Job: From the listing below, restate word for word the lines from the line containing "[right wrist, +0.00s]" down through the line containing "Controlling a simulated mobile". Exclude pictures.

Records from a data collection
----
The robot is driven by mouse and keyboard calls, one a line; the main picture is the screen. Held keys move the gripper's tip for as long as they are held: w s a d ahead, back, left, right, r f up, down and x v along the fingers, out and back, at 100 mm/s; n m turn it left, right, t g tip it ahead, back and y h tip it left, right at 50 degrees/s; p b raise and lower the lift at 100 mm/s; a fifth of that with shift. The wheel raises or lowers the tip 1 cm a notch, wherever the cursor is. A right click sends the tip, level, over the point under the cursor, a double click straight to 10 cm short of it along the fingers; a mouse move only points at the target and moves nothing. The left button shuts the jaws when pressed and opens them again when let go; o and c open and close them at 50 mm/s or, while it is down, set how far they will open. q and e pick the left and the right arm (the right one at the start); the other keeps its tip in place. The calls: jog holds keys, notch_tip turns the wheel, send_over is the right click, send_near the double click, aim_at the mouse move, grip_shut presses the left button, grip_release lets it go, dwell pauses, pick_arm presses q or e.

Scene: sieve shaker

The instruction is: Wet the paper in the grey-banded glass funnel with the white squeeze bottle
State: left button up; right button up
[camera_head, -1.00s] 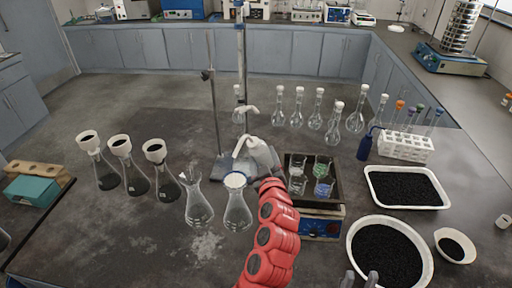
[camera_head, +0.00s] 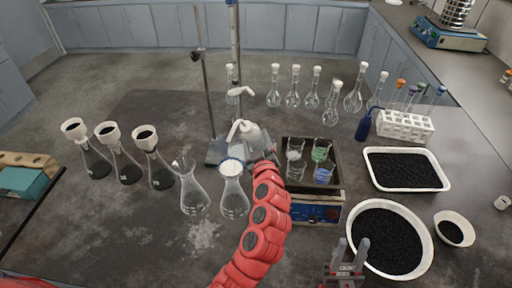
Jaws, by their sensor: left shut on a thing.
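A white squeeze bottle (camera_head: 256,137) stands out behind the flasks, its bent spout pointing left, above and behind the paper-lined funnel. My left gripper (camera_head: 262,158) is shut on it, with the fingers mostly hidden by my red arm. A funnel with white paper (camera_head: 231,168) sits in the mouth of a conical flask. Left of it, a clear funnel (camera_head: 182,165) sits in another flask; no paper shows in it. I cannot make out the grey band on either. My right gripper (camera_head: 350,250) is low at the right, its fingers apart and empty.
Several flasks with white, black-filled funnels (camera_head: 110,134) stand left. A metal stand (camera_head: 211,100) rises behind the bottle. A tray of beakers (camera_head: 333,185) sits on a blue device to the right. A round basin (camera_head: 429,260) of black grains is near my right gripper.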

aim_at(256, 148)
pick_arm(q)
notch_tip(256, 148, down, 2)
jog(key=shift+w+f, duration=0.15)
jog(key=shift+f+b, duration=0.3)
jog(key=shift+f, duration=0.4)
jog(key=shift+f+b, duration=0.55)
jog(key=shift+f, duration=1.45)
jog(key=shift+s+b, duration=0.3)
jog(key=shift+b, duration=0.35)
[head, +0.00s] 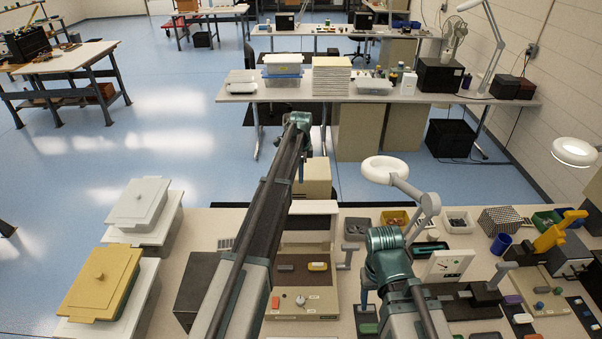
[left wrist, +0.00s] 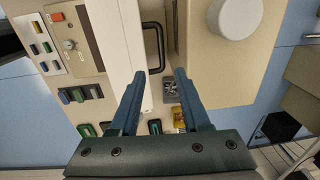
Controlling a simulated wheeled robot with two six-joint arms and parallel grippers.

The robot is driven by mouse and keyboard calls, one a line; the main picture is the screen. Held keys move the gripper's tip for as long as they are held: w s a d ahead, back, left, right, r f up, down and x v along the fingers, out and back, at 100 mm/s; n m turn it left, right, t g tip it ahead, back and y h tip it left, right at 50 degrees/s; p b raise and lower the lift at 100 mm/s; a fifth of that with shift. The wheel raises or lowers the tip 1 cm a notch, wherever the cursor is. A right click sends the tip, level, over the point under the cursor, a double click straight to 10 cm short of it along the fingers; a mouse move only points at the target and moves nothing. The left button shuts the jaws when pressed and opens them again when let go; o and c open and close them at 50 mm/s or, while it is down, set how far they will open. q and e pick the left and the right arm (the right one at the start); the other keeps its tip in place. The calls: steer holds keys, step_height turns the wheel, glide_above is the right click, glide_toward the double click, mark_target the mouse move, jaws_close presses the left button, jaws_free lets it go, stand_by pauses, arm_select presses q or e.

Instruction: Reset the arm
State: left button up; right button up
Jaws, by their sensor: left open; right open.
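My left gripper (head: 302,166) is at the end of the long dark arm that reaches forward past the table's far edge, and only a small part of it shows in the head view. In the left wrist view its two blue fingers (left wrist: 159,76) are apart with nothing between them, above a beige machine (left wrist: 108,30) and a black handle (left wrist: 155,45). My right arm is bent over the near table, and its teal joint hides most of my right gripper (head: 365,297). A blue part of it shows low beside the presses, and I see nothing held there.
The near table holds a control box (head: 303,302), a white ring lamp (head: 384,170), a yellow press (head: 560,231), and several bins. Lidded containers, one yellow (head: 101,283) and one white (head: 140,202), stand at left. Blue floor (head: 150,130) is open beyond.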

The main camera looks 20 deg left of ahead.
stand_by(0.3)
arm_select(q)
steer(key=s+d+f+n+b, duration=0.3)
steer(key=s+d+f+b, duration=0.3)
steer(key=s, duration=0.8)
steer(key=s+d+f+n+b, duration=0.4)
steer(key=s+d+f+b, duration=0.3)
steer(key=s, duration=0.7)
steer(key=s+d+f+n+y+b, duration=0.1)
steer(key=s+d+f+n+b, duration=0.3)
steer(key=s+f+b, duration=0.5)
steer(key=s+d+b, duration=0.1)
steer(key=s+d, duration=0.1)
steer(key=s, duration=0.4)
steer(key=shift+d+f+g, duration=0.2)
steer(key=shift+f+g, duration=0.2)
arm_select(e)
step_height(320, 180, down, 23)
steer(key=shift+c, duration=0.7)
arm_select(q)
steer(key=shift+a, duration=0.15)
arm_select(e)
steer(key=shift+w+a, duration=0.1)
----
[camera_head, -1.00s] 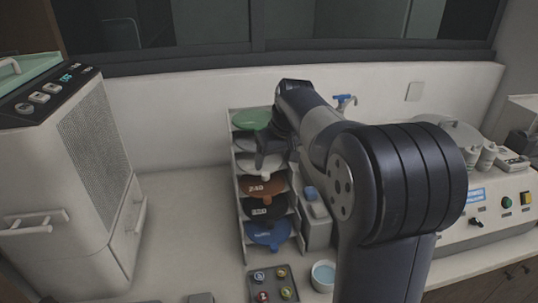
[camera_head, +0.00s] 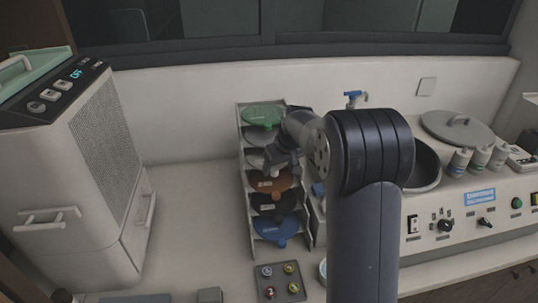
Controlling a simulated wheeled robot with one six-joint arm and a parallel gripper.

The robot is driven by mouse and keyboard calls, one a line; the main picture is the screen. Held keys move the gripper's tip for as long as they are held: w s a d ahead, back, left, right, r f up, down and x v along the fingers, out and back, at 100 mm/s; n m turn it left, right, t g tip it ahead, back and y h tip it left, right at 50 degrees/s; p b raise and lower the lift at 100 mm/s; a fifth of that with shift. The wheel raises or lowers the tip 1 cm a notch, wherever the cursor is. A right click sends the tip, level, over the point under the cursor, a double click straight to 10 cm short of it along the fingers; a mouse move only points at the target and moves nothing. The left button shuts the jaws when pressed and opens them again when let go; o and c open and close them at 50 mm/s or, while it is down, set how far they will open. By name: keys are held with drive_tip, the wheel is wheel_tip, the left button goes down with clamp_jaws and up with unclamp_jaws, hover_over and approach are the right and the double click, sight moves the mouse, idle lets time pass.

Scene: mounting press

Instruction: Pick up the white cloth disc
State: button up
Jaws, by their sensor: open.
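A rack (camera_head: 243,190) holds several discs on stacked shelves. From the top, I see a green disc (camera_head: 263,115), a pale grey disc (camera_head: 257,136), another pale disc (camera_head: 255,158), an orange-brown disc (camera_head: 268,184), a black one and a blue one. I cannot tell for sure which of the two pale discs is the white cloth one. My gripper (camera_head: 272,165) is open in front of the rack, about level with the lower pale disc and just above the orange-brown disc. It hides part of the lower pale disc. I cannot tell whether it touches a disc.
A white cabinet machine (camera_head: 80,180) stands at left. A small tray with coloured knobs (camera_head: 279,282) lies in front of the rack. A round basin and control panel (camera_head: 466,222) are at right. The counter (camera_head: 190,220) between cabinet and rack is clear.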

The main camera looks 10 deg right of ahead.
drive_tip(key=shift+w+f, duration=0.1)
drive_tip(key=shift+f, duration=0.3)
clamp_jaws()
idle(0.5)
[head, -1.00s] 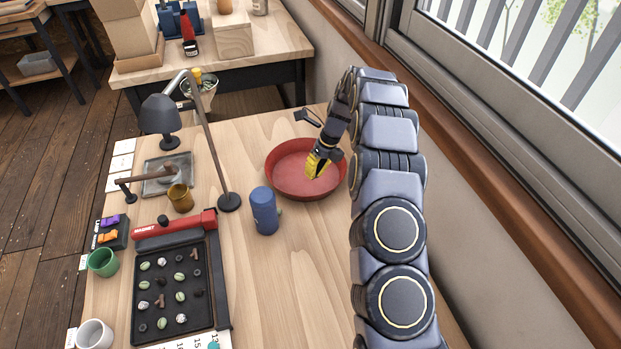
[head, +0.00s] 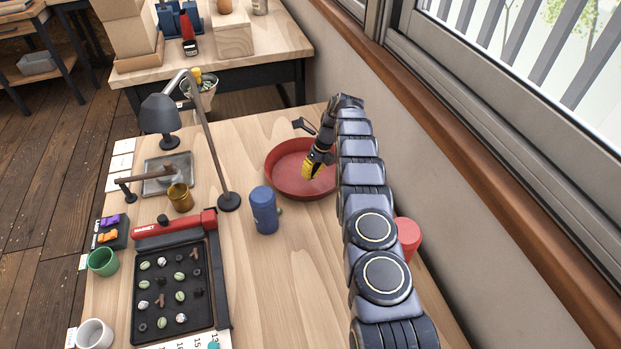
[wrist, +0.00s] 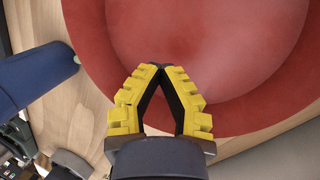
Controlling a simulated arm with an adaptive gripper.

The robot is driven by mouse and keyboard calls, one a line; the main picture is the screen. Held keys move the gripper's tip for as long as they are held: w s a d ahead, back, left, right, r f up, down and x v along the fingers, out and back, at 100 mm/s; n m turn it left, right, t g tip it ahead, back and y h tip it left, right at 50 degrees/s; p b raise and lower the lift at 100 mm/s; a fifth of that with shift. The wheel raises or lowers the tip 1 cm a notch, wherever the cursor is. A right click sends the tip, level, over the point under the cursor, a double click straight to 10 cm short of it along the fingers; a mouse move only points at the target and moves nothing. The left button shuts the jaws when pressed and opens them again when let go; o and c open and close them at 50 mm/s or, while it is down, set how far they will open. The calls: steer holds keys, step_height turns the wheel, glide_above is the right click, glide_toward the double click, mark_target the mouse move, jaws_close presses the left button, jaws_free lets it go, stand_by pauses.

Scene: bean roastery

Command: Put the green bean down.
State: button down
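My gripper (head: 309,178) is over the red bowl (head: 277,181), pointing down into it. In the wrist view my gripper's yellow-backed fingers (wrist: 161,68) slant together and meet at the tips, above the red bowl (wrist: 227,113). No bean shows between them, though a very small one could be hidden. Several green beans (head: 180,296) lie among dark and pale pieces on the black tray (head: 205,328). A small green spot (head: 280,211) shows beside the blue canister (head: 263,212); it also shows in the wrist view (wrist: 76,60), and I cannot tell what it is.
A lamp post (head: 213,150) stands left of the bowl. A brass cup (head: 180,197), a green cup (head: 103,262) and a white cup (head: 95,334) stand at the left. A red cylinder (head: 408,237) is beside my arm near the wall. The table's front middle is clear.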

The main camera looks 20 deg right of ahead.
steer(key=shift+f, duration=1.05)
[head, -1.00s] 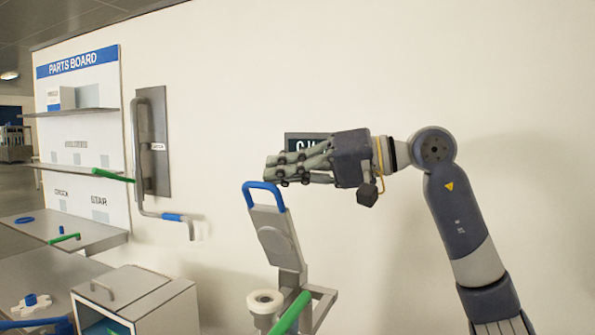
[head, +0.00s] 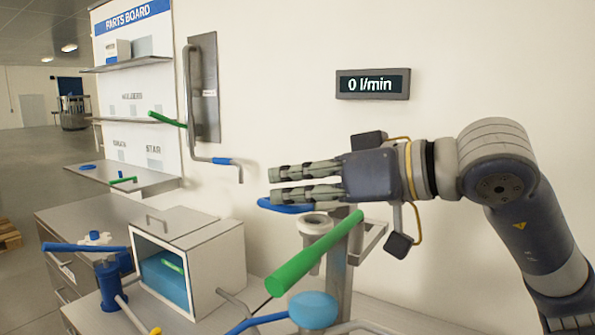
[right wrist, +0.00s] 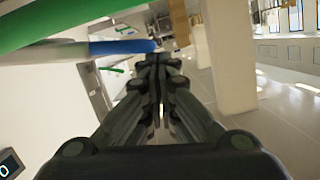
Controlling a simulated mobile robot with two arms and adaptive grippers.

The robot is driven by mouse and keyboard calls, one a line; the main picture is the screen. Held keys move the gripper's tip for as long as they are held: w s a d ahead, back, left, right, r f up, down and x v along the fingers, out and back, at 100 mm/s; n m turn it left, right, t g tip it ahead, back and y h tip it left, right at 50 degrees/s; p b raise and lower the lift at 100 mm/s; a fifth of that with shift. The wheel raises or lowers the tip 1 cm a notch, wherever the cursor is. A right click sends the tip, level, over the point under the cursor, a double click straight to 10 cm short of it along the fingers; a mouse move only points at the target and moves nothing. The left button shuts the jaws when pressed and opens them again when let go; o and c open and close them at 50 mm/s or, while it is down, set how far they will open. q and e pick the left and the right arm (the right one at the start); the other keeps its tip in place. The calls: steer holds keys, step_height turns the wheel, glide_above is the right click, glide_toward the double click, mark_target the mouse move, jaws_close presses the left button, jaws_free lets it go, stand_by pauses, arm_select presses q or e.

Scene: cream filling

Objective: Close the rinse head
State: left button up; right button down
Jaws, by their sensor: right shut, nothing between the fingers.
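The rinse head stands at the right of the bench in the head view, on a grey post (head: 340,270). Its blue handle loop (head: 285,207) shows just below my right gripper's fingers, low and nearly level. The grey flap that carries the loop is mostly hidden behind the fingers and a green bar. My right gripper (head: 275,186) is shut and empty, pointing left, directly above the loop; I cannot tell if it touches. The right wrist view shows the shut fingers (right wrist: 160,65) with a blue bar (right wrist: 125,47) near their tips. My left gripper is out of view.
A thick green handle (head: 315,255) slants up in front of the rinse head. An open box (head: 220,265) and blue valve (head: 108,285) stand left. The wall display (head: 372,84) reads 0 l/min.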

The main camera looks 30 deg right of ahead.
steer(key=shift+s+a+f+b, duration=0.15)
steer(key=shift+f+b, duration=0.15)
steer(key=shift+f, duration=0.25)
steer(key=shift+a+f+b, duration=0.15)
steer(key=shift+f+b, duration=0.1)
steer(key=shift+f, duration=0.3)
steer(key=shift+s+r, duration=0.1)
----
Exercise output:
[right wrist, +0.00s] 
Controlling a simulated mobile robot with two arms and adaptive grippers.

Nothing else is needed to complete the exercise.